Todos aquellos pequeños palestinos están completamente solos, vagando de un lugar a otro de la Franja, del río al mar, obedientes con lo que les ordena el nuevo faraón. Israel mueve a las criaturas de un lugar a otro, como fardos muertos, torturándolas bajo el sol, tratándolas peor que a ratas metidas en una ratonera o laberinto sin fin. Niños en carretas medievales que lo soportan todo, niños sobre mulas a los que nadie quiere y que no salen en el telediario porque no son rubios con los ojos azules, como los ucranianos que quedan más bonitos en la tele. El criminal faraón los lleva de un desierto a otro en un éxodo macabro, en una diáspora infantil que no termina nunca, hasta que les ponen la diana encima y cae el dron asesino, con su zumbido monstruoso, en medio de la noche.

Todos son niños como los demás, niños de carne y hueso que antes reían y ahora están mudos porque el Ángel Exterminador del judaísmo ha enloquecido, cebándose injustamente con ellos. Esos niños son los que hay que traer a España cuanto antes. Fletemos diez Open Arms de colores; pongamos al timón al bueno de Óscar Camps (el Oskar Schindler de nuestro tiempo); llenemos ese barco guardería de juguetes y canciones con el futuro de la humanidad. “Pude salvar a uno más, pude salvar a uno más”, lloraba impotente el empresario bueno que traicionó al nazismo. El Auschwitz de nuestro tiempo se llama Gaza; el Hitler de esta época tiene las mil caras del populismo, pero una de ellas es el Matusalén judío.

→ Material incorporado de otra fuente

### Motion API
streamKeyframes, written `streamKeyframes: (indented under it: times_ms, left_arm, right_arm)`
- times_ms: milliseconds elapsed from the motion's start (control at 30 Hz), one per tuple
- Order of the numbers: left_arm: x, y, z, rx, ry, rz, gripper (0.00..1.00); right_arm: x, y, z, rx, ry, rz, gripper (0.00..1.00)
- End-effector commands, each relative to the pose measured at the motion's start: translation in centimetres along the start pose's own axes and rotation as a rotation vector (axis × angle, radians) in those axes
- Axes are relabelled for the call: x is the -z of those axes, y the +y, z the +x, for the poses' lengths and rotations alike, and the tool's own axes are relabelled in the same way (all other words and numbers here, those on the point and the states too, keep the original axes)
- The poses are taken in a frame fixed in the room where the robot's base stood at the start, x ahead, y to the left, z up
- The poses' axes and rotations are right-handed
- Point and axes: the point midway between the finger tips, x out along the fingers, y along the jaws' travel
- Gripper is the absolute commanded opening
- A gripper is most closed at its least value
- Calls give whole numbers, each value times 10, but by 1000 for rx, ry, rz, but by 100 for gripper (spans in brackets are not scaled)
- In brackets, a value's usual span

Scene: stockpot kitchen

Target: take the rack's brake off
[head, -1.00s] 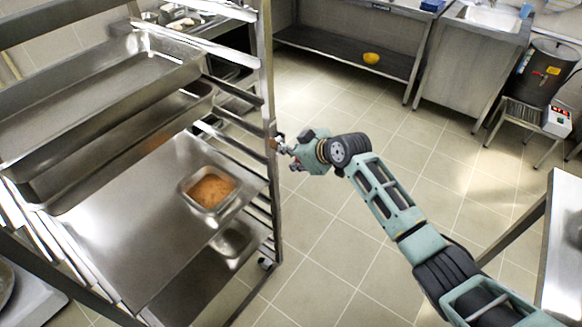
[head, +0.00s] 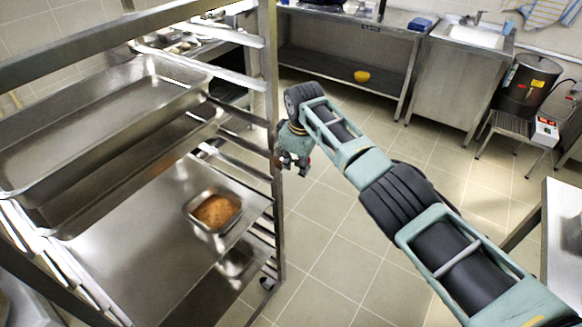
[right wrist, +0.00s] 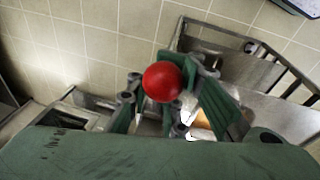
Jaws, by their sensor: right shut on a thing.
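The tall metal rack (head: 268,70) stands at left in the head view, with its near right upright beside my right gripper (head: 293,163). The gripper hangs fingers down, just right of that upright. In the right wrist view a round red knob (right wrist: 163,82) sits between the two fingers of my right gripper (right wrist: 165,95), which are shut on it. What the knob is fixed to is hidden behind it and the fingers. A caster of the rack (head: 268,284) shows low at the upright's foot. My left gripper is not in view.
The rack bears deep steel pans (head: 100,130) and a small pan of orange-brown food (head: 216,211). The tiled floor (head: 340,240) right of the rack is clear. A steel counter (head: 562,240) stands at right, and a sink unit (head: 455,85) at the back.

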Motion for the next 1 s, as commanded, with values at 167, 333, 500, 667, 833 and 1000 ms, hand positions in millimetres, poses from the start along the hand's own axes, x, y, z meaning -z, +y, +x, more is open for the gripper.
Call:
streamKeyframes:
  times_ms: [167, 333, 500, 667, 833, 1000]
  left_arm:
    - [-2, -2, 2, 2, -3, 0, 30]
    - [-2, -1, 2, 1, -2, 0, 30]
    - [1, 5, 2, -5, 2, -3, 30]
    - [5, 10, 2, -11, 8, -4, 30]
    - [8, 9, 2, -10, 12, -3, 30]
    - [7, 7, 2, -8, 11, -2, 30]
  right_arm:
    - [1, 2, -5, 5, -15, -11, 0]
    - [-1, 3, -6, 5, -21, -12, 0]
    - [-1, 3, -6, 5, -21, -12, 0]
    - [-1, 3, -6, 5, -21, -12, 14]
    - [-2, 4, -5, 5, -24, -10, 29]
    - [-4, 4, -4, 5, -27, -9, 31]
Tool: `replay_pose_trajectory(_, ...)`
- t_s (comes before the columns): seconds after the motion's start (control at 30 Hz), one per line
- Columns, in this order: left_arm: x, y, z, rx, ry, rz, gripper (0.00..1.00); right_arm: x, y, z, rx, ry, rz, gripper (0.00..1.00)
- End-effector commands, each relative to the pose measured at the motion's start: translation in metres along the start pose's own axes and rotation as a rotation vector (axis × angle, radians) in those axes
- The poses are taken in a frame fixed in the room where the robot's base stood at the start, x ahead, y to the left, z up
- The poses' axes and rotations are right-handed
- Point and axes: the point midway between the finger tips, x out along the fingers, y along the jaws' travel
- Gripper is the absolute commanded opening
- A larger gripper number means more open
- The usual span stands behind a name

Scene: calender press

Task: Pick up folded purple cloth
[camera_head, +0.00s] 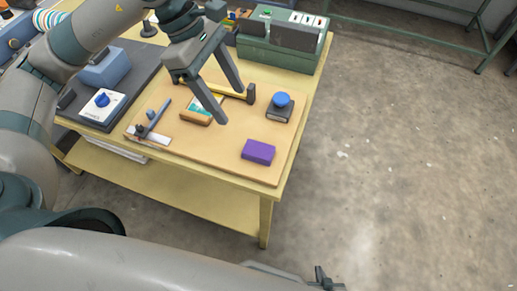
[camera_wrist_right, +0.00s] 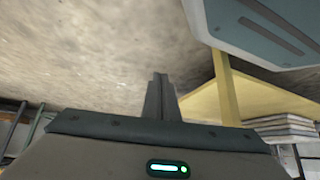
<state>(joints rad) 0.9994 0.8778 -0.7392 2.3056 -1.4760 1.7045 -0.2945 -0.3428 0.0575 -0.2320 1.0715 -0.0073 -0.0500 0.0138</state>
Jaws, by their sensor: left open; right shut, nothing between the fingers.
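The folded purple cloth (camera_head: 258,152) lies on the tan board (camera_head: 225,155) near the table's front right corner. My left gripper (camera_head: 231,103) is open and empty, with its fingers pointing down over the board, up and to the left of the cloth in the head view. The cloth is apart from the fingers and fully visible. My right gripper (camera_head: 322,277) shows small at the bottom edge of the head view, low and off the table. In the right wrist view its fingers (camera_wrist_right: 158,80) are closed together with nothing between them.
A block with a blue knob (camera_head: 281,103), a hammer (camera_head: 240,93) and a small block with a picture (camera_head: 200,110) lie on the board near the left gripper. A green box (camera_head: 282,45) stands at the back. Bare floor (camera_head: 400,170) lies right of the table.

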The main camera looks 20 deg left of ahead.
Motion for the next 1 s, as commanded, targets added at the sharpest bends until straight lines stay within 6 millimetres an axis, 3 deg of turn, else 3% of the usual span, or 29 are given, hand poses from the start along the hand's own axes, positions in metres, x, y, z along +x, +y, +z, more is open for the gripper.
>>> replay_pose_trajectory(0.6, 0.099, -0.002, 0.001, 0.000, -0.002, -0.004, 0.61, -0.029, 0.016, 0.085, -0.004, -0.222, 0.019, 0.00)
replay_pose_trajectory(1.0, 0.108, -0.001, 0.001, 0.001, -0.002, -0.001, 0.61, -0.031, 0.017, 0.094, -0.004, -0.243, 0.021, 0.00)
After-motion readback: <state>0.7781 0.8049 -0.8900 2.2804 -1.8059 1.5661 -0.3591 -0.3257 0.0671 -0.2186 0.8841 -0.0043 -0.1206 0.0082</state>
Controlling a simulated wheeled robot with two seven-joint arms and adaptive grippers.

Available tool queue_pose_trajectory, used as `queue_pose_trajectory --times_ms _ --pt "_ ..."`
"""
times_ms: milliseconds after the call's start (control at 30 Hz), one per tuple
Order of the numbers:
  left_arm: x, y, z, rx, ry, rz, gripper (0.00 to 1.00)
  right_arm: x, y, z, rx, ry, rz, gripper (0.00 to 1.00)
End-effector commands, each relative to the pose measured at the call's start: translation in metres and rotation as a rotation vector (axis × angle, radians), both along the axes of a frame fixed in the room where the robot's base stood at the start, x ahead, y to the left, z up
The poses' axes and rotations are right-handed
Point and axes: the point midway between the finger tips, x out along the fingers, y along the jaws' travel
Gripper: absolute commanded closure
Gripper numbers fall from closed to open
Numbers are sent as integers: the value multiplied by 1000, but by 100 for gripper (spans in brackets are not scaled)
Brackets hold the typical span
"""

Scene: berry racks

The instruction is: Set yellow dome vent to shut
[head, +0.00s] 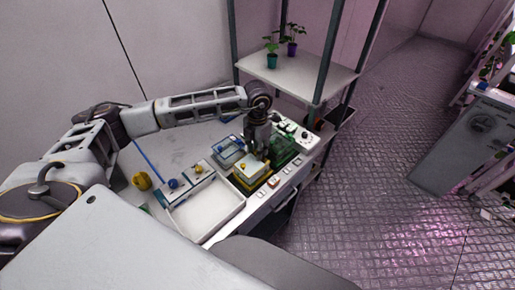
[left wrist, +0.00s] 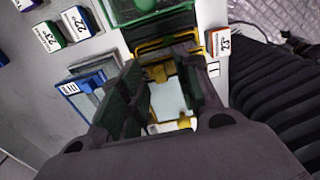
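The yellow dome vent (head: 248,172) stands on the bench between a blue one and a green one in the head view. In the left wrist view its yellow frame (left wrist: 158,48) and pale panel lie partly behind my fingers. My left gripper (head: 257,152) points down over the yellow dome. In the left wrist view my left gripper (left wrist: 172,88) has its fingers apart, with yellow parts and the pale panel showing between them. I cannot tell whether the fingers touch the vent, or how far the vent is open. My right gripper is not in view.
A blue dome (head: 227,152) and a green dome (head: 287,146) stand close on either side. A white tray (head: 207,208), a yellow ring-shaped item (head: 142,181) and small labelled blocks (left wrist: 76,20) are nearby. A shelf (head: 300,76) with two potted plants stands behind.

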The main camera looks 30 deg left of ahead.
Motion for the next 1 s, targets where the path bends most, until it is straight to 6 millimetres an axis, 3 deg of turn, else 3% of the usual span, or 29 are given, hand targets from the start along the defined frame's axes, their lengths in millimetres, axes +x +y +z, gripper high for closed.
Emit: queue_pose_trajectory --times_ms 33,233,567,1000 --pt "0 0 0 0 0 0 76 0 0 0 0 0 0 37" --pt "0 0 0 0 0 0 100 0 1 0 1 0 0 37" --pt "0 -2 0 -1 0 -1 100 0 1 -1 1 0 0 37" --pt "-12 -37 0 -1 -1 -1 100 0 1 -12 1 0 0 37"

Qué pena de alcalde corto de talla moral que concedió aquella medalla de la vergüenza del pueblo de Madrid, un pueblo honrado y solidario, al Estado de Israel. Allá él. Si puede dormir por las noches, es que es un enfermo. Y si no puede, él se lo ha buscado. Dejemos a los prebostes del PP, a los Feijóo y Ayuso, con sus mezquindades electorales y quedémonos nosotros, los demócratas de verdad, con todos esos niños palestinos que no le han hecho daño a nadie, niños que tenían un hogar y ahora vagan a la intemperie, niños que tenían padres y ya no los tienen, niños que no están en Marte ni en una galaxia lejana, sino aquí al lado, en el barrio de la muerte, a la vuelta de la esquina del Mediterráneo. No dejemos morir a un niño más en esta guerra. Toda vida es un bien preciado, pero cuando es la de un niño, el tesoro es aún más valioso porque en el niño reside la última esperanza del hombre.

Israel nos amenaza con su lenguaje bíblico cabalístico y talmúdico, encriptado y polvoriento. Viejo e ininteligible. “Dañaremos a quien nos dañe. Los días de la Inquisición han terminado”. Su odio es un orgullo para los españoles de bien. Por los niños.